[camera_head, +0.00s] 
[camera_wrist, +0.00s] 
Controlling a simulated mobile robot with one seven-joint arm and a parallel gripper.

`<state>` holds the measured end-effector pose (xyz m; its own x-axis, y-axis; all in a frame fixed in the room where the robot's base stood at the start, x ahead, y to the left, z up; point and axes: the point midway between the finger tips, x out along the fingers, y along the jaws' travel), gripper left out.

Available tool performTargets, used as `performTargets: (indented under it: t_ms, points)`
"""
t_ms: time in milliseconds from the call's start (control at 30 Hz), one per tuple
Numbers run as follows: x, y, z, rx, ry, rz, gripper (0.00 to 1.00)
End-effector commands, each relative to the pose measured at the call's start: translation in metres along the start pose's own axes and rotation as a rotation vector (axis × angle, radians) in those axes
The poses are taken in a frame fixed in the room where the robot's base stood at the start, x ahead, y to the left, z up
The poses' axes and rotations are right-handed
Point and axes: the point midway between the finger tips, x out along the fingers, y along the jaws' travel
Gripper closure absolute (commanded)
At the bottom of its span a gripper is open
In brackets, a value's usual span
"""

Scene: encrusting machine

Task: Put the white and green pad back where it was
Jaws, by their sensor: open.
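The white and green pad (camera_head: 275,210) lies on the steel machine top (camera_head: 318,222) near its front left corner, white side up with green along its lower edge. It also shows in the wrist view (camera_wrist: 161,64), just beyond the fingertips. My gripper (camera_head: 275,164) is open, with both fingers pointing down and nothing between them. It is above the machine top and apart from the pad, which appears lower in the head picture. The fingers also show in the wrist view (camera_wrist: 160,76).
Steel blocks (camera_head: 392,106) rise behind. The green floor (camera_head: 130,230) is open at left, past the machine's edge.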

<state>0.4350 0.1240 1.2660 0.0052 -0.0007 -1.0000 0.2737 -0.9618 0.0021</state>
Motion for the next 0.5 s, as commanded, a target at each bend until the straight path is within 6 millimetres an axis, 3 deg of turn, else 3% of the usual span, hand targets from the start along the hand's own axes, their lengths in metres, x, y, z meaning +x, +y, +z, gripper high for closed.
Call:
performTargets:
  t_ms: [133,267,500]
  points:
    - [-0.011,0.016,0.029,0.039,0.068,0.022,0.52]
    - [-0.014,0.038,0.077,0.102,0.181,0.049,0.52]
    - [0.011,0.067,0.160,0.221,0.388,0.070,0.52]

════════════════════

REQUIREMENTS
In the listing above, find the line containing "Scene: encrusting machine" and the line containing "Motion for the". Output them and every line between, exactly, and nothing else.

CORRECT RESULT
Scene: encrusting machine

Task: Put the white and green pad back where it was
Jaws, by their sensor: open.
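The white and green pad (camera_head: 275,210) lies on the steel machine top (camera_head: 318,222) near its front left corner, white side up with green along its lower edge. It also shows in the wrist view (camera_wrist: 161,64), just beyond the fingertips. My gripper (camera_head: 275,164) is open, with both fingers pointing down and nothing between them. It is above the machine top and apart from the pad, which appears lower in the head picture. The fingers also show in the wrist view (camera_wrist: 160,76).
Steel blocks (camera_head: 392,106) rise behind. The green floor (camera_head: 130,230) is open at left, past the machine's edge.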

<state>0.4350 0.1240 1.2660 0.0052 -0.0007 -1.0000 0.2737 -0.9618 0.0021</state>
Motion for the next 0.5 s, as commanded, a target at each bend until the straight path is within 6 millimetres an axis, 3 deg of turn, else 3% of the usual span, hand targets from the start along the hand's own axes, their lengths in metres, x, y, z meaning +x, +y, +z, gripper high for closed.

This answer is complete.